Actor Kirk Douglas reflects on triumph, tragedies and Torah in his new book.


by Tom Tugend

February 7, 2002 | 7:00 pm

Kirk Douglas, 85, tests a slide, part of the new playground equipment he and his wife Anne donated to Dixie Canyon Elementary School in Sherman Oaks. Photo by Michael Jacobs

Kirk Douglas, 85, tests a slide, part of the new playground equipment he and his wife Anne donated to Dixie Canyon Elementary School in Sherman Oaks. Photo by Michael Jacobs

"My Stroke of Luck" by Kirk Douglas (William Morrow, $22.95)

Five years ago, Kirk Douglas, the legendary tough guy of 84 movies, decided to end his life.

A stroke had left him speechless -- an actor's worst nightmare.
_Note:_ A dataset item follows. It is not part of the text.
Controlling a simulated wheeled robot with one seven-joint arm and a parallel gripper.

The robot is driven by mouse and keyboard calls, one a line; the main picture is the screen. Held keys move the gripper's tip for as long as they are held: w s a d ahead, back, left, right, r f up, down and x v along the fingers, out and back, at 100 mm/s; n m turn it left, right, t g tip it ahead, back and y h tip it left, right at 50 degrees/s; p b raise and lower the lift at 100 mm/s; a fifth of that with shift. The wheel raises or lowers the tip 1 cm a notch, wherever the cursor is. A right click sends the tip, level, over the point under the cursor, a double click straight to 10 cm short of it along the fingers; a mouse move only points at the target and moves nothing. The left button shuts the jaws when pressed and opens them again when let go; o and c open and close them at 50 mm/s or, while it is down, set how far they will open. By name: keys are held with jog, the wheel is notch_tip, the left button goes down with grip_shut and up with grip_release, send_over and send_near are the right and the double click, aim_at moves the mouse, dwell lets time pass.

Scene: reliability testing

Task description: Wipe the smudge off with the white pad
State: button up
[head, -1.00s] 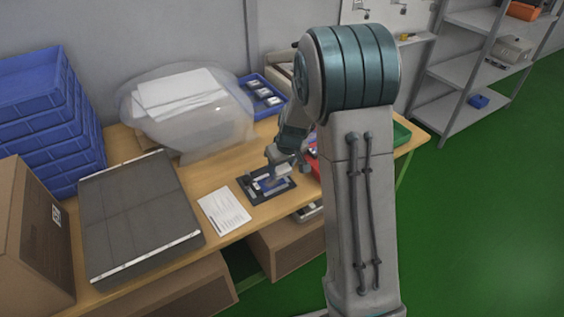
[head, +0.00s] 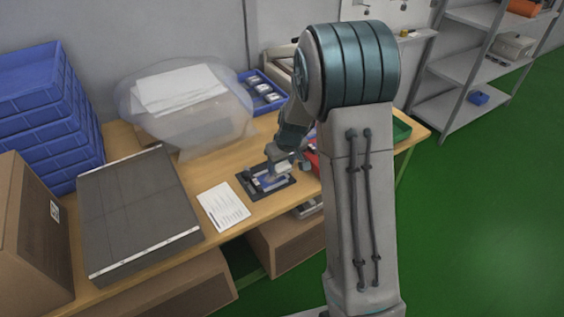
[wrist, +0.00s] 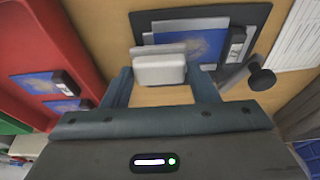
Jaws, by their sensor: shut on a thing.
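My gripper (wrist: 161,82) is shut on a white pad (wrist: 159,69), which shows between its two fingers in the wrist view. The pad is at the near edge of a blue-faced panel (wrist: 200,42) and covers part of it. I cannot tell whether pad and panel touch. The panel lies on a dark mat (wrist: 250,13). In the head view my gripper (head: 281,166) is over the mat (head: 252,189) on the wooden table. I cannot make out a smudge for certain.
A dark round knob (wrist: 261,79) stands right of my gripper in the wrist view. A red tray (wrist: 60,48) with blue-faced panels is on the left. A white paper (head: 223,206) lies left of the mat, beside a large grey slab (head: 137,210).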

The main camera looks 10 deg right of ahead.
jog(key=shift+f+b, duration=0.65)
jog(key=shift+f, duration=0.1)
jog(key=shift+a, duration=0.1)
A painful compressed spine reminded him constantly of an earlier helicopter crash. A pacemaker was implanted in his chest and his knees were giving out.

In a deep depression, he spent his days "in a black cave far down below the surface of the earth." One day, he took a gun from his desk drawer, loaded it, put the barrel in his mouth -- and bumped it painfully against his teeth.

He said "Ow!" and pulled the gun out. Then "I began to laugh. A toothache delayed my death. I laughed hysterically," he recalls. Then another thought struck him -- a suicide would be such a mess for the housekeeper to clean up. He put the gun away.

Douglas describes the episode in his new book, "My Stroke of Luck." His latest literary effort illustrates both the actor's despair and the saving humor that helped pull him through.

In a recent interview in his art-filled but relatively modest Beverly Hills home, the 85-year-old Douglas spoke about the book, his life and his return to Judaism, before embarking on a two-month book tour of the United States and Europe.

The actor has taught himself to speak again -- slowly but distinctly. His famous dimpled chin still juts out, and with a mane of long white hair he could pass for the movie version of a Viking or biblical patriarch.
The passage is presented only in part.